REPUBLIKA.CO.ID, JAKARTA -- Nilai tukar kembali mengalami depresiasi menjelang rapat dewan gubernur Bank Sentral AS pada pertengahan September ini.
Ekonom Lembaga Penjamin Simpanan M Doddy Ariefianto mengatakan, nilai tukar mengalami depresiasi karena spekulasi di pasar the Fed yang akan menunda lagi kenaikan Fed Fund Rate (FFR).
Padahal, dua bulan lalu sebelum Cina melakukan kebijakan devaluasi yuan, probabilitas kenaikan FFR cukup tinggi di level 60-70 persen, sekarang tinggal 25 persen.
Dia memperkirakan pada rapat FOMC September the Fed akan menunda kenaikan FFR dan hanya akan menaikkan satu kali paling cepat pada akhir tahun ini. Dengan pertimbangan, the Fed harus menjaga dampak dari devaluasi yuan karena kekhawatiran dolar semakin menguat.
Doddy menyebutkan ada tiga faktor yang diperhatiakn the Fed dalam mengubah kebijakan moneter. Pertama data ketenagakerjaan, yang sampai hari ini statistiknya solid. Kedua inflasi yang juga tidak ada masalah bahkan cenderung turun, karena harga minyak masih turun. Terakhir, posisi mata uang dolar AS yang sudah mengalami apresiasi lagi.

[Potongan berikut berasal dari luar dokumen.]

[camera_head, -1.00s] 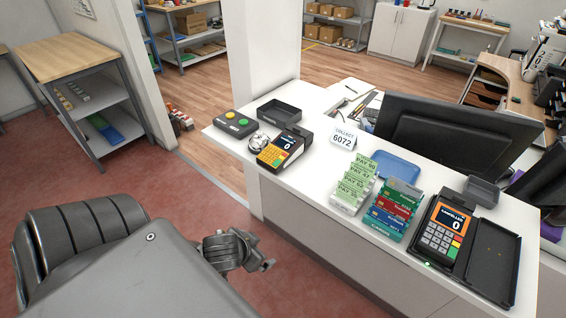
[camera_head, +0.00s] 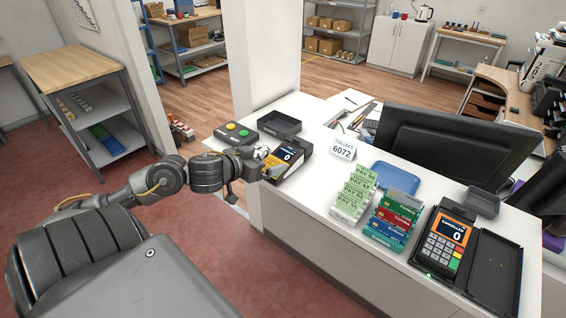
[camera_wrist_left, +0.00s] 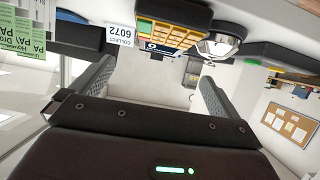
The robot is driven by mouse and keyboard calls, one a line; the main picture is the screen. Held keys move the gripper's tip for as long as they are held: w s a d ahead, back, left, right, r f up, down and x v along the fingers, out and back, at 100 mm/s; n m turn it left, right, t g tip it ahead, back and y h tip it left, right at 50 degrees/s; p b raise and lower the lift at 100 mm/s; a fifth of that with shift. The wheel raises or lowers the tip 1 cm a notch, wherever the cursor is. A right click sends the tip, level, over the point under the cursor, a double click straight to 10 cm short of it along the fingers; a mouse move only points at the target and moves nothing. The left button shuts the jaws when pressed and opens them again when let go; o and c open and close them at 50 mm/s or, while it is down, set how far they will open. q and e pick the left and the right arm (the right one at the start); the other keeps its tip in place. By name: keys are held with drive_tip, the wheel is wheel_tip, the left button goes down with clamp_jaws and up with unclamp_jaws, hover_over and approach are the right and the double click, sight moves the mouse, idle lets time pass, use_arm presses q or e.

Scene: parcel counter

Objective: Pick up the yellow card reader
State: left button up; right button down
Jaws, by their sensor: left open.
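The yellow card reader (camera_head: 290,153), dark with yellow-orange keys and a screen showing 0, stands on the left part of the white counter. My left gripper (camera_head: 252,176) is open and empty just left of it, in front of the counter's edge, and hides part of its keypad. In the left wrist view, turned upside down, the reader's yellow keypad (camera_wrist_left: 172,36) lies beyond the gap between my open fingers (camera_wrist_left: 155,75). My right gripper is out of view.
On the counter, a box with green and yellow buttons (camera_head: 236,134) and a black tray (camera_head: 280,124) stand behind the reader. To its right are the 6072 sign (camera_head: 343,148), green PAY cards (camera_head: 355,192), coloured cards (camera_head: 397,215) and another terminal (camera_head: 445,242).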

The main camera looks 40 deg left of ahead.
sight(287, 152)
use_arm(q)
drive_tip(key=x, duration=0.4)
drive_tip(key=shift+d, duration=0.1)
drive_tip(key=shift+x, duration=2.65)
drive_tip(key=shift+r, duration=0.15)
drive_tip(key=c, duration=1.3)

"The Fed khawatir kalau apreasiasi, barang ekspor AS tidak kompetitif, sementara di sisi lain mungkin masyarakat lihat barang impor lebih menarik. Jadi kalau orang pada impor akan memukul industri dalam negeri. Inilah yang dikhawatirkan the Fed," terangnya.
Salah satu sumber pelemahan mata uang negara emerging, lanjutnya, yakni kemana arah Fed setelah menaikkan FFR. Hal itu yang tengah dianalisa dan diantisipasi pasar. Semakin the Fed menunda semakin membuat ketidakpastian sehingga orang memilih untuk pegang dolar.

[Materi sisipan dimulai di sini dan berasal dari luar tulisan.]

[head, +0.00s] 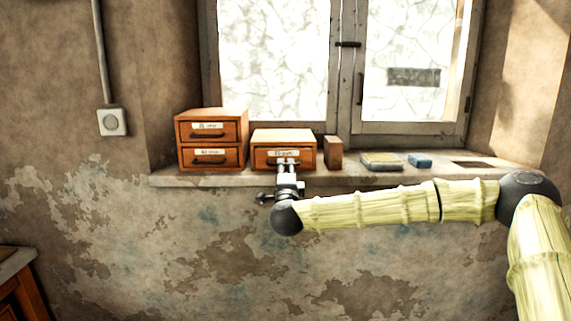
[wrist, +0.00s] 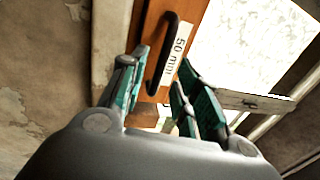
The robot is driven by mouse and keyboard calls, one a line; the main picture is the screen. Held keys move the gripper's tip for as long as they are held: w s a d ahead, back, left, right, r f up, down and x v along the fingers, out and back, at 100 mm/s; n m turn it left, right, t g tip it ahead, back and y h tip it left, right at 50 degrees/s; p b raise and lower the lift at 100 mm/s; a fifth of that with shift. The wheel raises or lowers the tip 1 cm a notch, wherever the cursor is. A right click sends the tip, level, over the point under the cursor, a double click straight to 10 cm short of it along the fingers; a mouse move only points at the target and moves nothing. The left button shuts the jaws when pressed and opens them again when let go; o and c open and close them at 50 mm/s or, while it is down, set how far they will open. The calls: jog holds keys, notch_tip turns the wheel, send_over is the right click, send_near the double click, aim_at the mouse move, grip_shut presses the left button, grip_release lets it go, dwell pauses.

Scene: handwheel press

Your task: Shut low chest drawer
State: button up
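The low chest (head: 295,136) is a small orange-brown wooden box with one drawer, standing on the window sill. Its drawer front (head: 264,158) carries a pale label and a dark handle. In the wrist view the drawer front (wrist: 157,80) shows a black bar handle (wrist: 162,55) and a label reading roughly "50 mm". My gripper (head: 286,164) is in front of the drawer and hides part of its front. In the wrist view my gripper (wrist: 163,75) has its green-padded fingers apart with nothing held between them. I cannot tell whether the fingertips touch the drawer, or how far out it stands.
A taller two-drawer chest (head: 212,115) stands left of the low chest. A small wooden block (head: 333,153) stands close on its right. The window (head: 345,75) is behind.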

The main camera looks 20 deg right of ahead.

"Gara-gara uncertaintly ini yang menyebabkan nilai tukar rupiah melemah," jelasnya saat dihubungi Republika, Selasa (8/9).
Terkait potensi penguatan nilai tukar negara emerging, masih tergantung dari rilis FOMC. Dalam jangka panjang orang masih akan melihat respons Fed tergantung Cina, sementara Cina juga tergantung the Fed. Untuk membuat kepercayaan pasar, Fed harus mempunyai target jelas kenaikan FFR pada 2016 dan 2017.
Nilai normal suku bunga acuan AS di kisaran 3,5-4,5 persen. Dia masih melihat potensi carry over masalah di 2016. Namun, dia masih berharap prospek rupiah lebih stabil di akhir 2015. Optimisme masih akan tetap ada jika kebijakan Cina menenangkan pasar dan FFR segera naik. Serta ada arahnya yang jelas setelah kenaikan FFR.
Nilai tukar rupiah berdasarkan Bloomberg Dollar Index kembali melemah pada penutupan Selasa (8/9) di level Rp 14.280 per dolar AS, dibandingkan penutupan Senin (7/9) di level Rp 14.266, melemah 0,10 persen atau 14 poin.
Sedangkan menurut kurs tengah Jakarta Interbank Spot Dollar Rate (Jisdor) Bank Indonesia rupiah juga melemah di level Rp 14.285 pada Selasa dibandingkan Senin di level Rp 14.234 per dolar AS.